▶

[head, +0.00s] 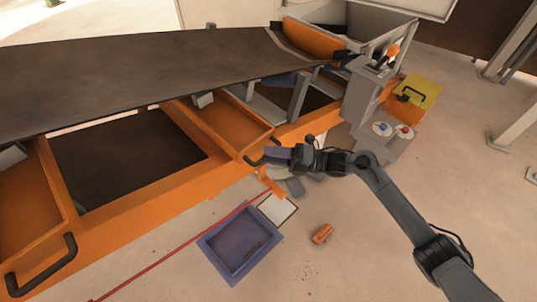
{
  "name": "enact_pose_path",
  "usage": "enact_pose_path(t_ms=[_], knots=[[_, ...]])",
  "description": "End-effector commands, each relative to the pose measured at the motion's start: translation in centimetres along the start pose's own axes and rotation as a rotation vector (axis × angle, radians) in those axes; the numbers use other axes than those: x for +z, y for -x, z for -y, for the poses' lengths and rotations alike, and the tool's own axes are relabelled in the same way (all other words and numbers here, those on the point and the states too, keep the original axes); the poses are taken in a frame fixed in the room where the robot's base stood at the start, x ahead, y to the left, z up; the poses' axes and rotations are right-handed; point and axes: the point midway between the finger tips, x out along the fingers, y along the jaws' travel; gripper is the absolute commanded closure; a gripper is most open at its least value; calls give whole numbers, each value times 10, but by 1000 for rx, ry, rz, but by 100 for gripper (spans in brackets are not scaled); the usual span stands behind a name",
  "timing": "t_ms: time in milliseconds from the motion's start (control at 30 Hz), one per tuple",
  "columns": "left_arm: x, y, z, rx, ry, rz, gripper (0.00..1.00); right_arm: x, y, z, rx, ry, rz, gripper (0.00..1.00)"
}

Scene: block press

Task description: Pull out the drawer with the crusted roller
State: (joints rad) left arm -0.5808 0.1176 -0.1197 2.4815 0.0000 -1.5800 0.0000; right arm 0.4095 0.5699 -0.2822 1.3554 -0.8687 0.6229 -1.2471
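An orange drawer (228,126) sits in the orange frame under the conveyor belt, with a dark bar handle (252,162) on its front. A second orange drawer (40,185) is at the far left, with a dark handle (42,268). Grey parts show at the rear of both drawers, partly under the belt; I cannot tell which is the crusted roller. My right gripper (276,154) is at the right end of the middle drawer's handle. Its fingers are too small to tell whether they are open or hold the handle. My left gripper is not in view.
The dark conveyor belt (150,70) runs above the drawers. A blue-purple tray (236,240) and a small orange object (322,234) lie on the floor. A control box (383,130) and a yellow-lidded box (417,92) stand at right.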

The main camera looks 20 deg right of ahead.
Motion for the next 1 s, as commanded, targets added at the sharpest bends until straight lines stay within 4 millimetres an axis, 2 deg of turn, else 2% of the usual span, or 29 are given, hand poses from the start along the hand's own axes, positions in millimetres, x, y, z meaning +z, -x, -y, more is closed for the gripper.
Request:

◀

Pick out the lines above containing the word "name", then copy them.

> _Exercise solution_
  "name": "enact_pose_path",
  "description": "End-effector commands, each relative to the pose measured at the motion's start: translation in centimetres along the start pose's own axes and rotation as a rotation vector (axis × angle, radians) in those axes; the numbers use other axes than those: x for +z, y for -x, z for -y, for the poses' lengths and rotations alike, and the tool's own axes are relabelled in the same way (all other words and numbers here, those on the point and the states too, keep the original axes); the poses are taken in a frame fixed in the room where the robot's base stood at the start, x ahead, y to the left, z up; the poses' axes and rotations are right-handed; point and axes: the point midway between the finger tips, x out along the fingers, y along the jaws' travel; gripper is the absolute commanded closure; a gripper is most open at its least value; calls give whole numbers, each value times 10, but by 1000 for rx, ry, rz, but by 100 for gripper (spans in brackets are not scaled); the usual span stands behind a name",

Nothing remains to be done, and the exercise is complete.